Trial of the right of property in a hog. Claimants moved to exclude the testimony of the witness Taylor in regard to statements about a hog made to him by one of the claimants on the ground that the witness did not know that the said claimant was speaking of the hog in controversy. We assume that the witness did not know of what hog the claimant was speaking; but there was evidence a plenty from which the jury may have inferred that the claimant was speaking of the hog in suit. The claimant's alleged statement being in derogation of the title set up by him in this suit, there was no error in overruling the motion to exclude Taylor's evidence.
Claimants' witness Hesk (Mr. Hesk) had testified quite positively that the hog in suit belonged to claimants. There was therefore no error in permitting plaintiff to ask his witness Calloway, in the very language of the predicate which had been laid (Transcript, p. 10), whether Hesk had not said that he thought the hog was his, that he thought he had as much claim to him as anybody, and he did not know whose hog he (the hog) was.
The testimony of the witness Culbreth, upon being recalled, tended to contradict and impeach the witness Hesk (Mr. Hesk). The original action — detinue for the hog in question — had been brought against the witness Hesk. Claimants then interposed their claim, the hog was delivered to them under bond, and the trial was a trial of the right of property between them and the *Page 18 original plaintiff.

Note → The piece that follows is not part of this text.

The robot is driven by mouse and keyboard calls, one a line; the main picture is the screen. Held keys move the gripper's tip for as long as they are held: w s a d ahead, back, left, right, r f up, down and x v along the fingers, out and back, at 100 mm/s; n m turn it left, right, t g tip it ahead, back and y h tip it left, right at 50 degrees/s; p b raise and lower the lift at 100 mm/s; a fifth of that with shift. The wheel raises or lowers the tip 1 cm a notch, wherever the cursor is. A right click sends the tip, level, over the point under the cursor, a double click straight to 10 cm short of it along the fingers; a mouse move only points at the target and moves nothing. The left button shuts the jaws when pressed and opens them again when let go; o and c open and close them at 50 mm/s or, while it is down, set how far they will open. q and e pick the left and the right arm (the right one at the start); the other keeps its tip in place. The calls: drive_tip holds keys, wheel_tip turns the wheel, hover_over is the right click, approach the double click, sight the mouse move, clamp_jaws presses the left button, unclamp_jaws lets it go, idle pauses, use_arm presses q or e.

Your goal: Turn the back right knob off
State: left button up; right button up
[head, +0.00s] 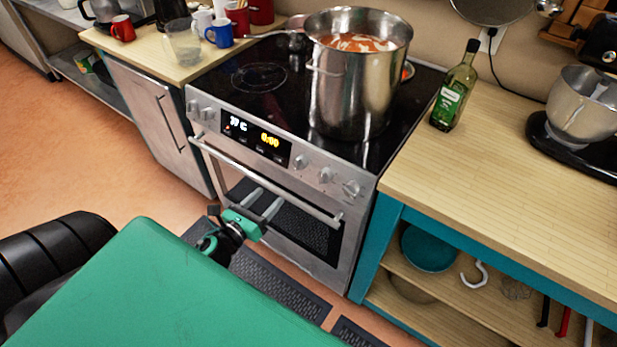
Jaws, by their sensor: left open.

The law contemplates in such case:
"That there shall be a distinct, separate contestation or controversy between the plaintiffs in the action and the intervening claimant." Keyser v. Maas, 111 Ala. 390, 21 So. 346.
"And it seems to result from the nature of the issue to be litigated where a claim is interposed in detinue under section 3792 [of the Code] that the dependent and collateral cause stands for trial between plaintiff and claimant as though they were original parties, plaintiff and defendant respectively, to a statutory action of detinue." Slaughter v. Webster, 194 Ala. 642,70 So. 128.
The witness Hesk was therefore not a party to the cause on trial, and was not impeachable, as parties are, by proof of inconsistent statements without a proper predicate laid giving him an opportunity to admit, deny, or explain the statement assailed. Upon proper and timely objection — and the objection to the impeaching question made the subject of the fourth assignment of error was both proper and timely — plaintiff should have been required to lay the customary predicate. But the court is of opinion that the judgment should not be reversed on account of the failure to require a predicate at the point in question, this for the reason that previously the impeaching witness had been allowed without objection to give the entire substance of his impeaching testimony. The repetition of a part of his testimony or the addition of an immaterial detail can hardly have affected the result.
There can be no reversal on account of the court's denial of the motion for a new trial. The newly discovered evidence related to an admission alleged to have been made by the plaintiff prior to the trial. But the admission, if established beyond peradventure and accepted as a true statement of the plaintiff's mind at the time, was not of such character as necessarily to conclude the cause against him. The trial court had a better view of the case than we can have, and we are unwilling to affirm error of the ruling on the motion. As the case appears to us upon the record, it was a case for jury decision if ever there was one, and we have found no sufficient reason for interfering with the result.
Affirmed.
ANDERSON, C. J., and McCLELLAN and GARDNER, JJ., concur.